> REQUIREMENTS
Starting with the line that has "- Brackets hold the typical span" in it, repeat every line through the last one, word for word, and give nothing more.

> COLLECTED MATERIAL
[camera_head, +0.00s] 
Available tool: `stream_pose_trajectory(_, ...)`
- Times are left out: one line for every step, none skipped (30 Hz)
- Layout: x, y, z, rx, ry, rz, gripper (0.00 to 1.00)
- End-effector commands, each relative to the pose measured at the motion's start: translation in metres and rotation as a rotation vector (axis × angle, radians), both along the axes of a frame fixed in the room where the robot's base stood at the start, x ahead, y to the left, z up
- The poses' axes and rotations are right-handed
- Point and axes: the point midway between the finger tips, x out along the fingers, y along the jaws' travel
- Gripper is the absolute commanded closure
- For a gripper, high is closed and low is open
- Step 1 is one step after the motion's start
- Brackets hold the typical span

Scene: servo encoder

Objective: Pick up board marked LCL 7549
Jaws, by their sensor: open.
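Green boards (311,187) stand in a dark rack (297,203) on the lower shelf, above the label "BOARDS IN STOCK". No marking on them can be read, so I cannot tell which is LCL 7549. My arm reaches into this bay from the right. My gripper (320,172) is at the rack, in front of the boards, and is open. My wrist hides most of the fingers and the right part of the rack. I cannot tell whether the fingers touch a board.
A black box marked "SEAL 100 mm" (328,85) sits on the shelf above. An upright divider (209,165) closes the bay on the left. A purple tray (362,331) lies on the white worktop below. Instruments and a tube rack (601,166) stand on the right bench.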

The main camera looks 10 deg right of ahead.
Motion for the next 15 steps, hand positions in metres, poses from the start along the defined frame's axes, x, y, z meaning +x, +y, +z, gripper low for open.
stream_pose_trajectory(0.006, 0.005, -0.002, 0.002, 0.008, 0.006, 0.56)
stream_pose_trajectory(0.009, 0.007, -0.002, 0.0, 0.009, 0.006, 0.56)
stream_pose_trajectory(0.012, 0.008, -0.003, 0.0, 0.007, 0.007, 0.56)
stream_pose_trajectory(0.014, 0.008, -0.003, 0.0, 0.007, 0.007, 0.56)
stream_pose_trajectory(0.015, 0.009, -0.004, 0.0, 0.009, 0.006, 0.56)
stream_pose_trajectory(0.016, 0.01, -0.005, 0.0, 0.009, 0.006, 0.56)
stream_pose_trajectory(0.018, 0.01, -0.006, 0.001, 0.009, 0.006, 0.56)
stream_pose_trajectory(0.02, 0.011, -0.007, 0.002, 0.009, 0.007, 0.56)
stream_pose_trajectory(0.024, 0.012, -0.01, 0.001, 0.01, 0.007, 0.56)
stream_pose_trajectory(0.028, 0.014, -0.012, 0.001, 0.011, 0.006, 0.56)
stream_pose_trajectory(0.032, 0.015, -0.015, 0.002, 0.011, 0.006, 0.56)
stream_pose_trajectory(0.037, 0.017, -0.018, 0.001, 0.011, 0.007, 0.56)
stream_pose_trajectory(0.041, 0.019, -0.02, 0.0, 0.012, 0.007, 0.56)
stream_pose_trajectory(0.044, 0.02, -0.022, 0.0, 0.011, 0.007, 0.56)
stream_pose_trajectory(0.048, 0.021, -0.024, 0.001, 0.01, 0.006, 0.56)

> OUTPUT
- Brackets hold the typical span

Scene: servo encoder

Objective: Pick up board marked LCL 7549
Jaws, by their sensor: open.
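Green boards (311,187) stand in a dark rack (297,203) on the lower shelf, above the label "BOARDS IN STOCK". No marking on them can be read, so I cannot tell which is LCL 7549. My arm reaches into this bay from the right. My gripper (320,172) is at the rack, in front of the boards, and is open. My wrist hides most of the fingers and the right part of the rack. I cannot tell whether the fingers touch a board.
A black box marked "SEAL 100 mm" (328,85) sits on the shelf above. An upright divider (209,165) closes the bay on the left. A purple tray (362,331) lies on the white worktop below. Instruments and a tube rack (601,166) stand on the right bench.

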The main camera looks 10 deg right of ahead.
Motion for the next 15 steps, hand positions in metres, poses from the start along the defined frame's axes, x, y, z meaning +x, +y, +z, gripper low for open.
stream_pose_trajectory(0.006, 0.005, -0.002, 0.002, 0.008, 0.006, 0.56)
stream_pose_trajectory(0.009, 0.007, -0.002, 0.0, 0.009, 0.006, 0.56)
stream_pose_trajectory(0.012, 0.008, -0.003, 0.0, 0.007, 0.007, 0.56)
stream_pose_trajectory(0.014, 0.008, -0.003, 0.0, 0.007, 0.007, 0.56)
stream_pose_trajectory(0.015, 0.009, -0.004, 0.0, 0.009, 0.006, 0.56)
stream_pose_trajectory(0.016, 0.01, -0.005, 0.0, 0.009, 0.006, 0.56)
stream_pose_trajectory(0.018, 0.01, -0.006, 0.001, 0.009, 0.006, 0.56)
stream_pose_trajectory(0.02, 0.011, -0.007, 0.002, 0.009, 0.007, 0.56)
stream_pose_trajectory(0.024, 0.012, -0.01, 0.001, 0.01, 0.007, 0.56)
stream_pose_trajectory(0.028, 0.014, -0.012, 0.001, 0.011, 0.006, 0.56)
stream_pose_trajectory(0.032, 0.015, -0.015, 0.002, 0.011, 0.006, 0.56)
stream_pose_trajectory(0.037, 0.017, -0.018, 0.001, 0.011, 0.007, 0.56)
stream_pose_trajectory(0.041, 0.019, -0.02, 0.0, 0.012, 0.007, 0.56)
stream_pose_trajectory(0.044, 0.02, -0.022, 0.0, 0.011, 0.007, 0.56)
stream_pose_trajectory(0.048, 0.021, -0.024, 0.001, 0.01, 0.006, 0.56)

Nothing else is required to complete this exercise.